ConceptMapper users these UIMA analysis engines:
Aggregate
- OffsetTokenizerMatcher – Composed of primitive analysis engines OffsetTokenizer and ConceptMapperOffsetTokenizer.
Primitive(s)
- OffsetTokenizer – Tokenize the input unstructured text document
- ConceptMapperOffsetTokenizer – Performs dictionary lookup based on the text associated with each token
Example
Using the initially installed settings and this dictionary:
<?xml version="1.0" encoding="UTF-8" ?>
<synonym>
<token canonical="United States" DOCNO="10000">
<variant base="United States"/>
<variant base="United States of America"/>
<variant base="USA"/>
</token>
<token canonical="New York City" DOCNO="10001">
<variant base = "New York City"/>
<variant base = "NYC"/>
<variant base = "Big Apple"/>
</token>
</synonym>
With the input string "The Big Apple is a nickname for New York City", produces the following XMI (excerpted):
<?xml version="1.0" encoding="UTF-8" ?>
&help;
<cas:Sofa xmi:id="1" sofaNum="1" sofaID="_InitialView" mimeType="text" sofaString="The Big Apple is a nickname for New York City" />
<tcas:DocumentAnnotation xmi:id="8" sofa="1" begin="0" end="45" language="x-unspecified" />
<tokenizer:TokenAnnotation xmi:id="13" sofa="1" begin="0" end="3" text="the" tokenType="0" />
<tokenizer:TokenAnnotation xmi:id="23" sofa="1" begin="4" end="7" text="big" tokenType="0" />
…
<tokenizer:TokenAnnotation xmi:id="93" sofa="1" begin="36" end="40" text="york" tokenType="0" />
<tokenizer:TokenAnnotation xmi:id="103" sofa="1" begin="41" end="45" text="city" tokenType="0" />
<conceptMapper:DictTerm xmi:id="113" sofa="1" begin="4" end="13" DictCanon="New York City" enclosingSpan="8" matchedText="Big Apple" matchedTokens="23 33" />
<conceptMapper:DictTerm xmi:id="125" sofa="1" begin="32" end="45" DictCanon="New York City" enclosingSpan="8" matchedText="New York City" matchedTokens="83 93 103" />
…
</xmi:XMI>
Text file rules
Five sample descriptor files are saved as text file rules.
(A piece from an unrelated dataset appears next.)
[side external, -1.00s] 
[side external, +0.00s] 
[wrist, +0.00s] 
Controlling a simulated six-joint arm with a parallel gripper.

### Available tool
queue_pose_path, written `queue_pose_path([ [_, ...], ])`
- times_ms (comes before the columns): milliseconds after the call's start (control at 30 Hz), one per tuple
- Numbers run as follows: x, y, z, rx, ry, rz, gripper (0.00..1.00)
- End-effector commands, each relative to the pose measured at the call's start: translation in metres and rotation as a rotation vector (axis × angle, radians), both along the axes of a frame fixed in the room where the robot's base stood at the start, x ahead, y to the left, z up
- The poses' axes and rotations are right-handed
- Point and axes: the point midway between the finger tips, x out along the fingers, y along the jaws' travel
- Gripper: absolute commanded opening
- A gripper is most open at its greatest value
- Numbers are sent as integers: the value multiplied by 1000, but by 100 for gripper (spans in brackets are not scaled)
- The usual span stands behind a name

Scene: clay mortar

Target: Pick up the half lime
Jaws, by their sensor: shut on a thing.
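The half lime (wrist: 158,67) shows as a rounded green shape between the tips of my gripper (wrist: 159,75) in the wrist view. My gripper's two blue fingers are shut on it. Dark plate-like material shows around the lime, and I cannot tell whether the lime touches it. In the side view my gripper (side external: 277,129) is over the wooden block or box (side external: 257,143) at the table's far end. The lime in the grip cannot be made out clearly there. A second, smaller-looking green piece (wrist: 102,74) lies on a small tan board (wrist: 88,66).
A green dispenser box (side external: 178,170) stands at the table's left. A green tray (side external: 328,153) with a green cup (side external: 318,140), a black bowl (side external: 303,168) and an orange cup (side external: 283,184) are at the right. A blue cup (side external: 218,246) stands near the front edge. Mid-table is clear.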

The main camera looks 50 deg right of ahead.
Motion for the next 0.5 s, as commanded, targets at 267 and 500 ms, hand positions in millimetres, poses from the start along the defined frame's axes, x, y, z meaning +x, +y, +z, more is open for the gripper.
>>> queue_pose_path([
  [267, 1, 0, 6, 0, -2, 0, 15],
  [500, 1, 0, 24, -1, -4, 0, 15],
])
Your application can override these as needed.
Analysis Engine Descriptors
- TextAnalysis.pyOffsetTokenizerMatcher.xml
- TextAnalysis.pyOffsetTokenizer.xml
- TextAnalysis.pyConceptMapperOffsetTokenizer.xml
Type System Descriptors
- TextAnalysis.pyTokenAnnotation.xml
- TextAnalysis.pyDictTerm.xml
The dictionary resource is also a text file rule, TextAnalysis.pyDictionary.xml.
Standard activity
The standard activity @baseclass.pxUIMAConceptMapper implements the component. This activity:
- initializes path variables
- reads the descriptor and resource files (as text file rules) and creates corresponding XML files in the directory indicated by ${uima.datapath} on the file system
- reads the aggregate analysis engine description
- performs the analysis on the input text document.
JAR Files
The following libraries are included in prprivate/libredist :
- apache-uima/lib/uima-core.jar
- apache-uima/lib/uima-cpe.jar
- apache-uima/lib/uima-document-annotation.jar
- apache-uima/lib/uimaj-bootstrap.jar
- apache-uima/lib/uima-tools.jar
- apache-uima/addons/annotator/ConceptMapper/lib/uima-an-conceptMapper.jar
Supply as input to the activity values for these parameters:
-
content
— The unstructured text to be annotated -
resourceNames
— Optional. Comma separated list of the XML resource/configuration files -
analysisDescriptor
— Optional. Name of the analysis engine descriptor -
startIndex
— Optional. Index at which to start the analysis (integer) -
endIndex
— Optional. Index at which to end the analysis (integer)
The activity's result is returned on the parameter page, as the value of a parameter named
xmiOutput
, an XML document in XML Metadata Interchange format. The output has two types – the TokenAnnotation, which is produced by the OffsetTokenizer annotator, and DictTerm which is produced by the ConceptMapperOffsetTokenizer annotator.
Initial setup
Create a Java system property uima.datapath, set to a directory path on the current server node's file system, with write access.